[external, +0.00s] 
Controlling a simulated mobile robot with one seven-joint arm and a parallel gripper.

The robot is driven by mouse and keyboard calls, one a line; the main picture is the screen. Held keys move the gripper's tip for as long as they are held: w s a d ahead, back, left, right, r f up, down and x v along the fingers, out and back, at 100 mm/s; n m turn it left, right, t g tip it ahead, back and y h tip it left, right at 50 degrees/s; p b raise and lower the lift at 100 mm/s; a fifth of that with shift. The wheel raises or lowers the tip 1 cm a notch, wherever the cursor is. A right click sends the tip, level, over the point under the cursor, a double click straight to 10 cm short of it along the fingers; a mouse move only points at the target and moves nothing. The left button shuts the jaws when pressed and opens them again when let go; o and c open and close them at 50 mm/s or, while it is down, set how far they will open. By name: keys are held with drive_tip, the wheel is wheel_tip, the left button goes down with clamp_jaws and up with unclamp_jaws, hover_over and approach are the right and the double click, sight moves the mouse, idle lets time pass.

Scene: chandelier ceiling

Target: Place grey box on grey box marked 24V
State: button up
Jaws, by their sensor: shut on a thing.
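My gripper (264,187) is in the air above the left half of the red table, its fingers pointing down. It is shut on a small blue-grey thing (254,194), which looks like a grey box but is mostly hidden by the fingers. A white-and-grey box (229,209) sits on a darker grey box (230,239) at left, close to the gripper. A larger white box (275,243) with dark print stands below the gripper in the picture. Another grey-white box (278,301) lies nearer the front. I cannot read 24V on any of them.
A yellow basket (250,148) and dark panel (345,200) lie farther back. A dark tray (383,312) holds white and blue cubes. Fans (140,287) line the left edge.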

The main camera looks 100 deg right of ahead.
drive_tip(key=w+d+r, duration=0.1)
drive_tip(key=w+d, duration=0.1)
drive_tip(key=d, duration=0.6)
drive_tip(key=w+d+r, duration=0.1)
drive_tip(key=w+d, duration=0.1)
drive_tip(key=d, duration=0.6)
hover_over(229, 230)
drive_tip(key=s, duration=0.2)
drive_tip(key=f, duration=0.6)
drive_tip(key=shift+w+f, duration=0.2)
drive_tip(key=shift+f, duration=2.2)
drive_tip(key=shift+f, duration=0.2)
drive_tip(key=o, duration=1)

───

**Given exercise:**
Give back each line above precisely as it stands.

**Written answer:**
[external, +0.00s] 
Controlling a simulated mobile robot with one seven-joint arm and a parallel gripper.

The robot is driven by mouse and keyboard calls, one a line; the main picture is the screen. Held keys move the gripper's tip for as long as they are held: w s a d ahead, back, left, right, r f up, down and x v along the fingers, out and back, at 100 mm/s; n m turn it left, right, t g tip it ahead, back and y h tip it left, right at 50 degrees/s; p b raise and lower the lift at 100 mm/s; a fifth of that with shift. The wheel raises or lowers the tip 1 cm a notch, wherever the cursor is. A right click sends the tip, level, over the point under the cursor, a double click straight to 10 cm short of it along the fingers; a mouse move only points at the target and moves nothing. The left button shuts the jaws when pressed and opens them again when let go; o and c open and close them at 50 mm/s or, while it is down, set how far they will open. By name: keys are held with drive_tip, the wheel is wheel_tip, the left button goes down with clamp_jaws and up with unclamp_jaws, hover_over and approach are the right and the double click, sight moves the mouse, idle lets time pass.

Scene: chandelier ceiling

Target: Place grey box on grey box marked 24V
State: button up
Jaws, by their sensor: shut on a thing.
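My gripper (264,187) is in the air above the left half of the red table, its fingers pointing down. It is shut on a small blue-grey thing (254,194), which looks like a grey box but is mostly hidden by the fingers. A white-and-grey box (229,209) sits on a darker grey box (230,239) at left, close to the gripper. A larger white box (275,243) with dark print stands below the gripper in the picture. Another grey-white box (278,301) lies nearer the front. I cannot read 24V on any of them.
A yellow basket (250,148) and dark panel (345,200) lie farther back. A dark tray (383,312) holds white and blue cubes. Fans (140,287) line the left edge.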

The main camera looks 100 deg right of ahead.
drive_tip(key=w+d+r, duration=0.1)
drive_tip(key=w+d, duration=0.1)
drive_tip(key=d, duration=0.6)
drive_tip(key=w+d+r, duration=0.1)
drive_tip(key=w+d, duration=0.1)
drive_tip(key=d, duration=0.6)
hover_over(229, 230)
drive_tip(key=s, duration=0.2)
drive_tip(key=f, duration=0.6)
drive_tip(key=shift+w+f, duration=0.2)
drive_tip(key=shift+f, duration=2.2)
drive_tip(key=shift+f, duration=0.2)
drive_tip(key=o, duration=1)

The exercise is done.